La tradizione piemontese è anche mistero, leggenda, soprannaturale. E così a Trino, con una leggenda che ha fatto parlare di sé anche nelle televisioni nazionali. Si tratterebbe del presupposto spartito del diavolo, un brano musicale che servirebbe tanto ad evocare quanto a scacciare gli spiriti maligni.

Tra i luoghi più suggestivi del borgo vercellese c’è il cimitero di Darola, abbandonato da decenni e che attira decine e decine di appassionati del mistero, insieme al santuario di Santa Maria delle Vigne, sconsacrato anche per via di certe leggende su presunti riti, non approvati dalla Chiesa, compiuti in zona da monache e sacerdoti “deviati”. Un’eco antica delle tante eresie che qui attecchirono e che faticosamente vennero represse dalla chiesa cattolica.

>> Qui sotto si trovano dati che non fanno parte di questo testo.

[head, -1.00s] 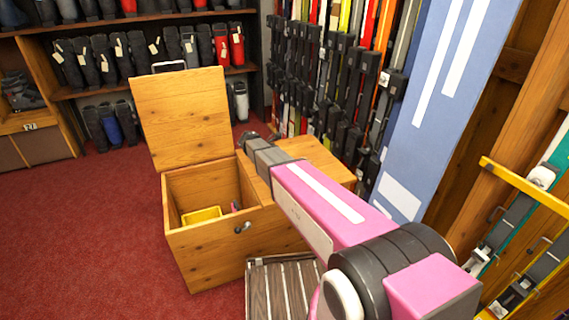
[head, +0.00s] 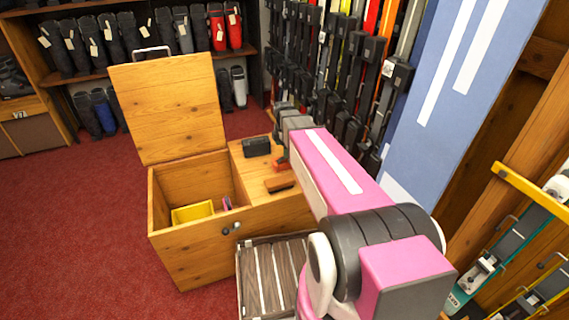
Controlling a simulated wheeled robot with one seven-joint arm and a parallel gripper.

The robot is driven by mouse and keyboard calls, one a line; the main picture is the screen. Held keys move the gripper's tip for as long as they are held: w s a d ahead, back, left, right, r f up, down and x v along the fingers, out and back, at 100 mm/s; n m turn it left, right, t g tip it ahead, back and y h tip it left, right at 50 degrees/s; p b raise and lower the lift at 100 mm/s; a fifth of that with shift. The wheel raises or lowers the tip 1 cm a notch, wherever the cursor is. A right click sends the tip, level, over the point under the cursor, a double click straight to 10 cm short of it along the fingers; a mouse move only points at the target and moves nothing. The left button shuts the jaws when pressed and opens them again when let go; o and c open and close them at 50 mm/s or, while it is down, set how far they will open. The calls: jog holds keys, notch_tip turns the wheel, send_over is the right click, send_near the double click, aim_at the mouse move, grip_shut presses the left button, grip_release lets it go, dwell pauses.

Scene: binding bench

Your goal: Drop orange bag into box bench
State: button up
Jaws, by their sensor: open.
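The box bench (head: 185,248) is a wooden chest left of centre. Its left lid stands raised over an open compartment, and its right part is a flat closed top. A small orange-red item (head: 282,163) lies on that top, partly behind my arm; I cannot tell for sure that it is the orange bag. My gripper (head: 282,111) is at the arm's far end, beyond and above this item in the picture. It is open, though its fingers are small and partly hidden, and nothing shows between them.
A black box-like item (head: 257,147) and a brown brush-like block (head: 280,184) lie on the closed top. A yellow tray (head: 193,212) is inside the open compartment. A slatted crate (head: 262,275) stands in front. Skis line the back right; red carpet is clear at left.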

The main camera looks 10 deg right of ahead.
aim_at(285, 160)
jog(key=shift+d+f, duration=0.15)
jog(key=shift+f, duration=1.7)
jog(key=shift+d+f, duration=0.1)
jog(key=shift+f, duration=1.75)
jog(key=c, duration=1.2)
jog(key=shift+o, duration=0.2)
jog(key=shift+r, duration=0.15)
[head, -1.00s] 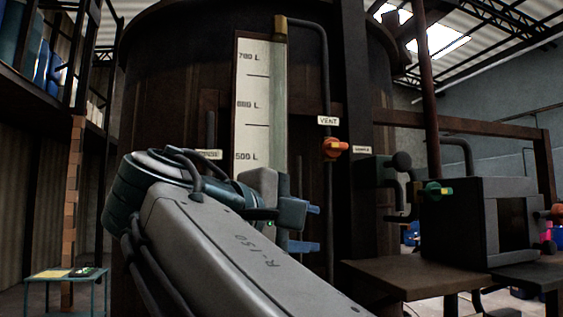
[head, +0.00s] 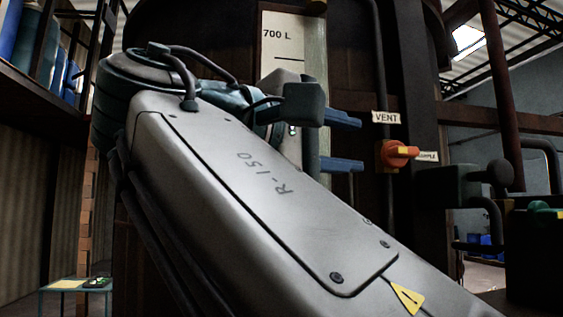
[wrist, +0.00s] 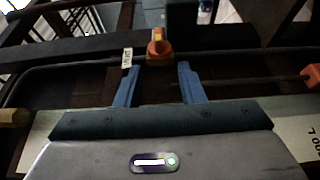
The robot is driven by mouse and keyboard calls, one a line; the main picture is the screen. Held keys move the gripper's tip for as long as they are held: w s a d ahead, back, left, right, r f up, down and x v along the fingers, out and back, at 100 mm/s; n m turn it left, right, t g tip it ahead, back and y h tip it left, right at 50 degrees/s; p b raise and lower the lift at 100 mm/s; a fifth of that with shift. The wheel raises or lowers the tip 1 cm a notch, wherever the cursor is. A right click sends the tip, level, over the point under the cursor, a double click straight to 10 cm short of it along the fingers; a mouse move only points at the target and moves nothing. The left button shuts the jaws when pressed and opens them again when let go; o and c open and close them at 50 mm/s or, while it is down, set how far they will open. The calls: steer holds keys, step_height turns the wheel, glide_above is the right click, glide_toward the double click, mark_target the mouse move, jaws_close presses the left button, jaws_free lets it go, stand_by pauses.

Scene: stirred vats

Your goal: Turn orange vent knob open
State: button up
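The orange vent knob (head: 396,154) sits on a dark pipe just below the white VENT label (head: 386,117) in the head view. In the wrist view the knob (wrist: 159,46), with a yellow stripe on its handle, lies beyond the fingertips, roughly between them. My gripper (head: 358,144) has its two blue fingers spread, pointing right toward the knob with a gap left before it. In the wrist view my gripper (wrist: 158,68) is open with nothing between its fingers.
The vat's level gauge (head: 285,45) stands behind my gripper. A second orange knob (wrist: 311,76) shows at right in the wrist view. A small table (head: 75,289) stands at lower left.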

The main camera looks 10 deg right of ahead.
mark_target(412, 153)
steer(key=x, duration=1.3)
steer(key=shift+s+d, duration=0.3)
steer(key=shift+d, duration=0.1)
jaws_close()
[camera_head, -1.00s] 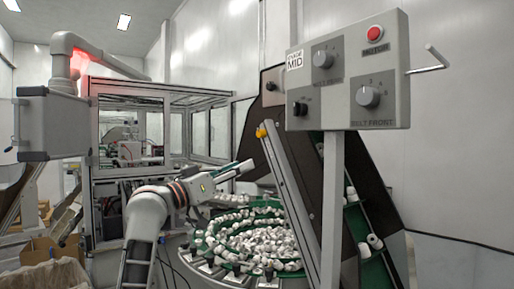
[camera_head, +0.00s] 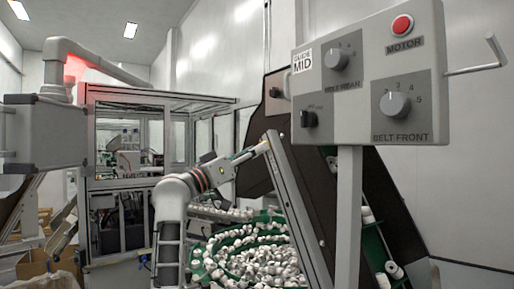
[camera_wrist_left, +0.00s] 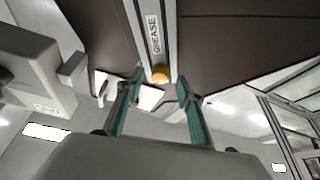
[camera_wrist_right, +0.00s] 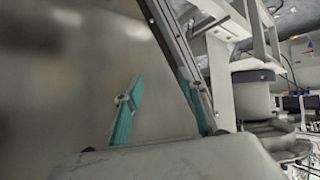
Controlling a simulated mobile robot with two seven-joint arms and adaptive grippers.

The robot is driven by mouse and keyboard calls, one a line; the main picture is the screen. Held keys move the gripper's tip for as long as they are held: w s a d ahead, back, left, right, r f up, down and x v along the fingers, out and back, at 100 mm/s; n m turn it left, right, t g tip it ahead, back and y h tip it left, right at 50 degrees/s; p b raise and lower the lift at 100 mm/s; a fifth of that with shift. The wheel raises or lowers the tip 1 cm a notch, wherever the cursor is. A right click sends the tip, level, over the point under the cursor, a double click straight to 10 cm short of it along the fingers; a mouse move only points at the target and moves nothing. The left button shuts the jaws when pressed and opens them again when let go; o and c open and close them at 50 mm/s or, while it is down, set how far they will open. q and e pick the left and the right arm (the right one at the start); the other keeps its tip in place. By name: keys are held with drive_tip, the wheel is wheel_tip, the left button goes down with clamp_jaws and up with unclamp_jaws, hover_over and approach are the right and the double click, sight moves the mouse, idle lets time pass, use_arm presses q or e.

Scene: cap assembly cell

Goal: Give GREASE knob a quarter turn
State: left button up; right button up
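The GREASE knob (camera_wrist_left: 160,73) is a small round yellow-orange knob at the end of a grey rail (camera_wrist_left: 153,30) lettered GREASE, in the left wrist view. My left gripper (camera_wrist_left: 159,79) is open, with one teal finger on each side of the view and the knob in line with the gap between the tips. I cannot tell whether either finger touches it. In the head view my left gripper (camera_head: 262,147) is at the rail's upper end and hides most of the knob. My right gripper (camera_wrist_right: 160,78) is open and empty in the right wrist view.
A grey control panel (camera_head: 440,75) with dials and a red MOTOR button stands on a post at the right. A green bowl of white caps (camera_head: 260,262) lies below my left arm. A dark conveyor (camera_head: 395,215) rises behind the rail.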

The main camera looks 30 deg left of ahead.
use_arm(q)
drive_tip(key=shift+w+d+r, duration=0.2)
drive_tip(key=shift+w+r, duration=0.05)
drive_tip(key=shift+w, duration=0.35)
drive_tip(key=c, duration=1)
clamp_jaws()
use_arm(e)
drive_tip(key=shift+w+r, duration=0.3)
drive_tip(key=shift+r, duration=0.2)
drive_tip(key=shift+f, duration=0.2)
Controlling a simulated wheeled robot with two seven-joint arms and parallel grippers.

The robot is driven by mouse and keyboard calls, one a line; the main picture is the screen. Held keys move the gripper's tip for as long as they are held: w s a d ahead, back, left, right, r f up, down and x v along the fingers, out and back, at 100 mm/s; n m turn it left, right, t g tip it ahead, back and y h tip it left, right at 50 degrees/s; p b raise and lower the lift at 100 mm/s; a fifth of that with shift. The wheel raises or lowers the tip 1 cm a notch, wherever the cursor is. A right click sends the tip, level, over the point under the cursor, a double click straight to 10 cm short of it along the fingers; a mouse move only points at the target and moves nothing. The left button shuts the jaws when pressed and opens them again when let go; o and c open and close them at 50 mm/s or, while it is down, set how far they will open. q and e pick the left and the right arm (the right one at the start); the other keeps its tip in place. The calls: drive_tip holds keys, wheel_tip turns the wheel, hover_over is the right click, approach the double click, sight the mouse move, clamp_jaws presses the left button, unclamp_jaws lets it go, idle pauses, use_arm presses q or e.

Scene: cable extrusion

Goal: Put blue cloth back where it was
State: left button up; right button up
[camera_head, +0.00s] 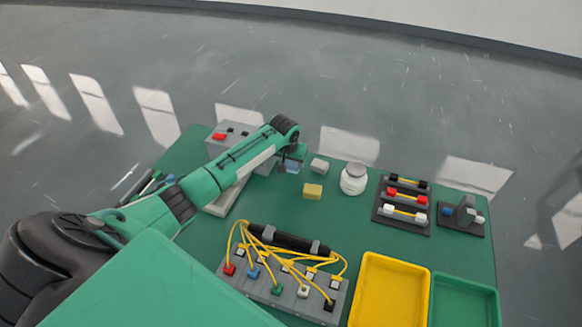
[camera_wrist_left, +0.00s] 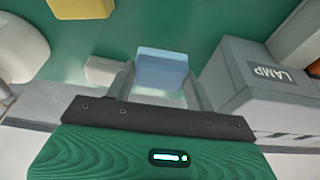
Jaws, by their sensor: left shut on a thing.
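The blue cloth (camera_wrist_left: 162,68) looks like a small pale-blue block. In the left wrist view it sits between the two fingers of my left gripper (camera_wrist_left: 160,88), which is shut on it. In the head view, the left gripper (camera_head: 291,160) is at the far side of the green table, and the blue cloth (camera_head: 292,168) shows just under it. I cannot tell whether the cloth touches the table. My right gripper is not in view.
A white block (camera_head: 319,165), yellow block (camera_head: 313,191) and white jar (camera_head: 354,179) stand right of the gripper. A cable board (camera_head: 290,285), yellow tray (camera_head: 362,300) and green tray (camera_head: 435,310) lie nearer.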

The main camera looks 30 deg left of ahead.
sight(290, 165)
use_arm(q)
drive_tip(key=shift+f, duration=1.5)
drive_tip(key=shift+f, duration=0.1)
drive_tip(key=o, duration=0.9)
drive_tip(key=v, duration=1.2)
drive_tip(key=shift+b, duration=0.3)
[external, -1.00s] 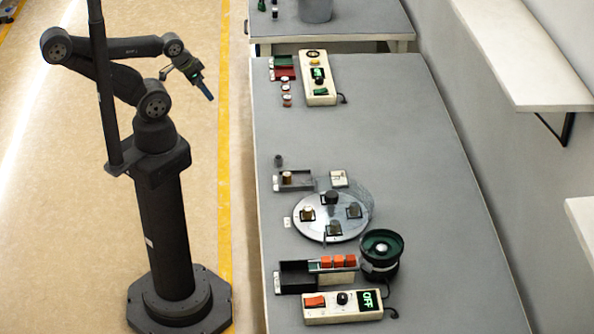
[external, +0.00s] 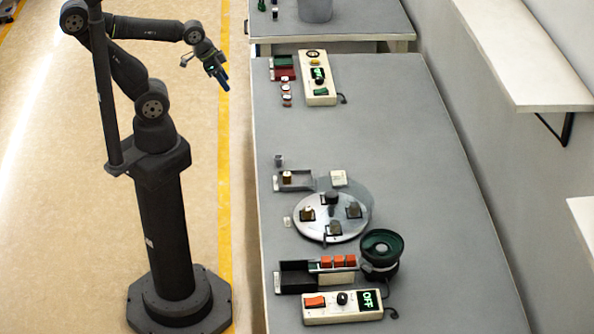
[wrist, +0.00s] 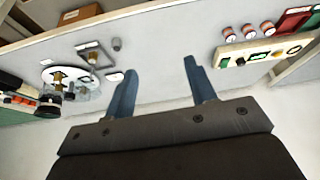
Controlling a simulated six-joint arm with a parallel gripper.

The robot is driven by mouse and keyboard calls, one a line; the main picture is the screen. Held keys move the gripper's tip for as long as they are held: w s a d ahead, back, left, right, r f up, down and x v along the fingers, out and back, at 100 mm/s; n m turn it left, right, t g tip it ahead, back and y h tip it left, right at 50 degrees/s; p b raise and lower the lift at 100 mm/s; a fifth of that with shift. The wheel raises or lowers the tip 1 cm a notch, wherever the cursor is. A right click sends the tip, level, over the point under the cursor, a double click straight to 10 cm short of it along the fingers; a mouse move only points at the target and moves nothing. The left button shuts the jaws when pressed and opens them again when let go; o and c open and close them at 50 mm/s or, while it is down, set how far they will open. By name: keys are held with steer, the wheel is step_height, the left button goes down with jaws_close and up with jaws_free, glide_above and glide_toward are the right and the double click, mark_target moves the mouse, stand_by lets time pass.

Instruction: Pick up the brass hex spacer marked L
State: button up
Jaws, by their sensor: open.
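One small brass piece (external: 287,177) stands in the shallow grey tray near the table's left edge. Another brass piece (external: 307,213) sits on the round silver turntable (external: 345,226). Both are too small for me to read any letter, so I cannot tell which is marked L. In the wrist view, brass shows on the turntable (wrist: 47,72) at the left. My gripper (external: 222,79) is open and empty, over the floor left of the table and far from both pieces. Its blue fingers (wrist: 160,76) are apart, with bare surface between them.
A grey cylinder (external: 279,160) stands behind the tray. In front of the turntable are a dark bin with orange blocks (external: 339,261), a dark green bowl feeder (external: 382,247) and a control box reading OFF (external: 343,307). Another control box (external: 318,78) stands at the back. The table's middle is clear.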

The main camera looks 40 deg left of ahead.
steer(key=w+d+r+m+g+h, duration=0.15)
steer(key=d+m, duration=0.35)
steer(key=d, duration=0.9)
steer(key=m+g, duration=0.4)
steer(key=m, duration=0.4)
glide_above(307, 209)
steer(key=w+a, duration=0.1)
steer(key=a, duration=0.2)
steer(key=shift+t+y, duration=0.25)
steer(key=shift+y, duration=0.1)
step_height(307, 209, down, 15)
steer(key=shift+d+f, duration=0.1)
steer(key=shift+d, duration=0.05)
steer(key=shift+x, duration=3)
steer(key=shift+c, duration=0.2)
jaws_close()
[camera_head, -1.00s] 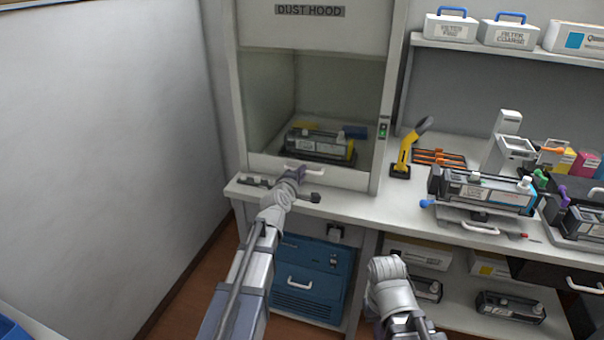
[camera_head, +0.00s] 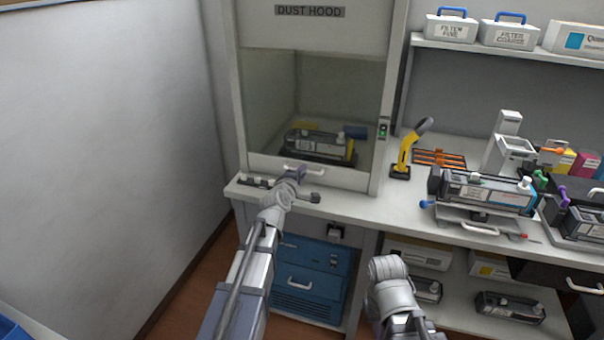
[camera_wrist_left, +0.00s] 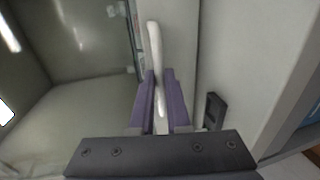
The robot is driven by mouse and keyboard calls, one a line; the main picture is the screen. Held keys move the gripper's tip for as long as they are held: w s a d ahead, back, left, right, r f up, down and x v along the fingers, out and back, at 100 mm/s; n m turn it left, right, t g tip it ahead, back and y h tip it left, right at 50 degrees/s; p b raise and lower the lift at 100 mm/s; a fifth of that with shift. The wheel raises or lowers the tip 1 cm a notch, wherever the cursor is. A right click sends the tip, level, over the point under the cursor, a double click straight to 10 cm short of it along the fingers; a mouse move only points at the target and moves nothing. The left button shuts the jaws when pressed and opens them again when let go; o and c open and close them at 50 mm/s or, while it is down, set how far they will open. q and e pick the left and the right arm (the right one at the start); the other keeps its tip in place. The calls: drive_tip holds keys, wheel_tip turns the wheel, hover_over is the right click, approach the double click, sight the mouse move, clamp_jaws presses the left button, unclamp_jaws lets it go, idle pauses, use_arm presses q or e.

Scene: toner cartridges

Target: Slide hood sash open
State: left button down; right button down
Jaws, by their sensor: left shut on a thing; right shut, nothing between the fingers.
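The dust hood (camera_head: 310,28) stands at the back left, with a clear sash (camera_head: 262,105) across its front and a pale bottom rail. A white sash handle (camera_head: 312,172) sits on that rail, low on the sash. My left gripper (camera_head: 297,173) is at the handle. In the left wrist view, its two purple fingers (camera_wrist_left: 161,100) are shut on the white handle (camera_wrist_left: 154,45). My right gripper (camera_head: 388,268) is low in front of the bench, away from the hood; its fingertips are hard to make out. A toner cartridge (camera_head: 315,146) is inside the hood, behind the sash.
A yellow-and-black tool (camera_head: 404,152) stands on the bench right of the hood. A cartridge on a stand (camera_head: 485,192) is further right. A blue cabinet (camera_head: 308,275) is under the hood.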

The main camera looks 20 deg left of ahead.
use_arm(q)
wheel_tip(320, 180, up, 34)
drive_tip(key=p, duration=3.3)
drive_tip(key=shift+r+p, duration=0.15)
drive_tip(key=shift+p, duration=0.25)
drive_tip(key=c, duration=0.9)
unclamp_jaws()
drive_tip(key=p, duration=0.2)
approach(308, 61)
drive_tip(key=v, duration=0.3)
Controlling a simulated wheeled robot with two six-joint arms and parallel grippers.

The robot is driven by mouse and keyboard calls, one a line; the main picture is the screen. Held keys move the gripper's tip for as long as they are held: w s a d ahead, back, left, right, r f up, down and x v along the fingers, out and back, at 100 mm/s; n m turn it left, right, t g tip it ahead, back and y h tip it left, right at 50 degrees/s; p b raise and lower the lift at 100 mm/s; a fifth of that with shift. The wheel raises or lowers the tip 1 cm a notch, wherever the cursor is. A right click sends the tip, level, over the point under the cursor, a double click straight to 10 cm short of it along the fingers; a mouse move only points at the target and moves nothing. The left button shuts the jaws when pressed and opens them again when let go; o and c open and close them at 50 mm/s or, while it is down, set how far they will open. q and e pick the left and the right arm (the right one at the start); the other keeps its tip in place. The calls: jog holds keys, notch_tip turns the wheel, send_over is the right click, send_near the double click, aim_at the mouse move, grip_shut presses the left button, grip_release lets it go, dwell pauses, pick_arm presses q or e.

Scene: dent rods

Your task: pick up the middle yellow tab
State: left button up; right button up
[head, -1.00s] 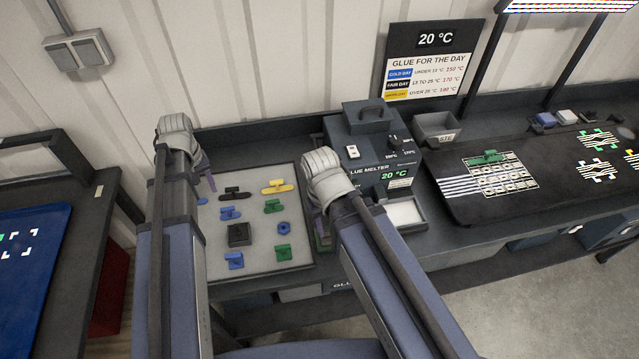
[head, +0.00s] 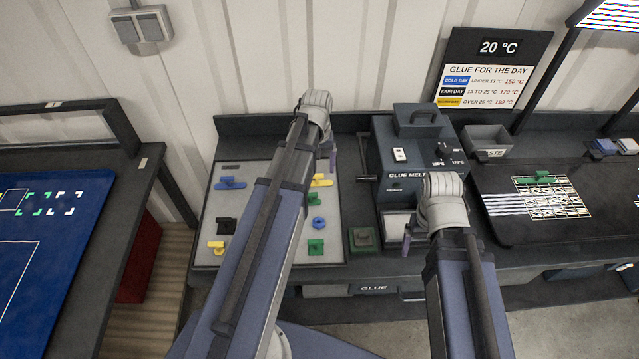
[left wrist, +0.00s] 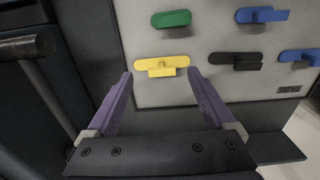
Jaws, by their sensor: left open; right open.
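Several coloured tabs lie on a light grey board. A yellow tab (head: 321,181) is at its far right; in the left wrist view this yellow tab (left wrist: 161,66) is just beyond and between the fingertips, not held. Another yellow tab (head: 216,246) is at the near left; I cannot tell which is the middle one. My left gripper (left wrist: 160,78) is open with purple fingers; its arm hides the board's middle in the head view. My right gripper (head: 408,238) is in front of the glue melter, away from the board, its fingers mostly hidden.
A green tab (left wrist: 171,18) and a black tab (left wrist: 235,60) are close to the yellow tab. The glue melter (head: 412,150) stands right of the board. A dark mat (head: 500,225) lies further right, a blue-topped table (head: 45,240) at left.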

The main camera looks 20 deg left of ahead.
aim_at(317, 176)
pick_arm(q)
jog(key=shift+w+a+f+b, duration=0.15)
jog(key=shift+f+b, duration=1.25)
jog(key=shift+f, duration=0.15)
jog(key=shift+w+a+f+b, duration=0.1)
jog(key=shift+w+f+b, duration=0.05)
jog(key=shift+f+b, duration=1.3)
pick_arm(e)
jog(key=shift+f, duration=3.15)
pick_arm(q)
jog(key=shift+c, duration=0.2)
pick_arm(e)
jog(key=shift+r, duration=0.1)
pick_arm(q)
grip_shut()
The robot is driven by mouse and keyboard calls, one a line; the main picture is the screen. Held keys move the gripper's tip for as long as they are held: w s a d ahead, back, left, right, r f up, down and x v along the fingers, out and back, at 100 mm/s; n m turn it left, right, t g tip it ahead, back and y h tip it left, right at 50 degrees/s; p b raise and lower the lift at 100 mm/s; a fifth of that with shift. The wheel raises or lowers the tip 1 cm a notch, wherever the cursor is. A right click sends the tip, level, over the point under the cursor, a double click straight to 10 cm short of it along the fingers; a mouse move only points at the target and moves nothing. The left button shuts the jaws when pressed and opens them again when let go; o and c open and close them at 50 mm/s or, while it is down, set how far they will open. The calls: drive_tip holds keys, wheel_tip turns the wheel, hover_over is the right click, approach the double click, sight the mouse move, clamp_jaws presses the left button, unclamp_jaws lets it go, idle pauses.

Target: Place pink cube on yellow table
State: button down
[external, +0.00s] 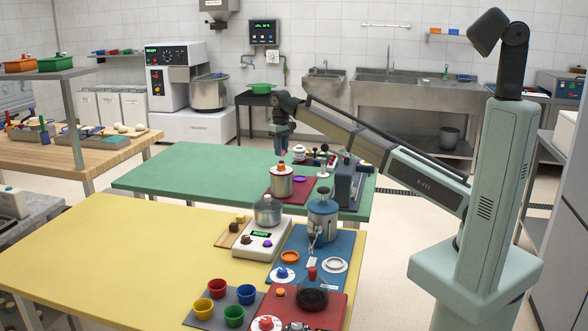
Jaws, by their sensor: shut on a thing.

Un territorio importante, ricco di storia e di cultura, che sta lavorando sodo per far risplendere le vestigia del passato. L’ottimo sindaco Daniele Pane, che ha confermato la sua ricandidatura con la lista Trino Migliore in vista delle imminenti elezioni comunali che si svolgeranno il 14 e 15 maggio, sta lavorando alacremente al recupero di monumenti e luoghi d’interesse culturale. L’obiettivo è quello di restituirli al pubblico dopo anni di incuria e di abbandono, come a Darola e a Leri Cavour. Trino punta forte sul passato per costruire più solido ancora il suo futuro.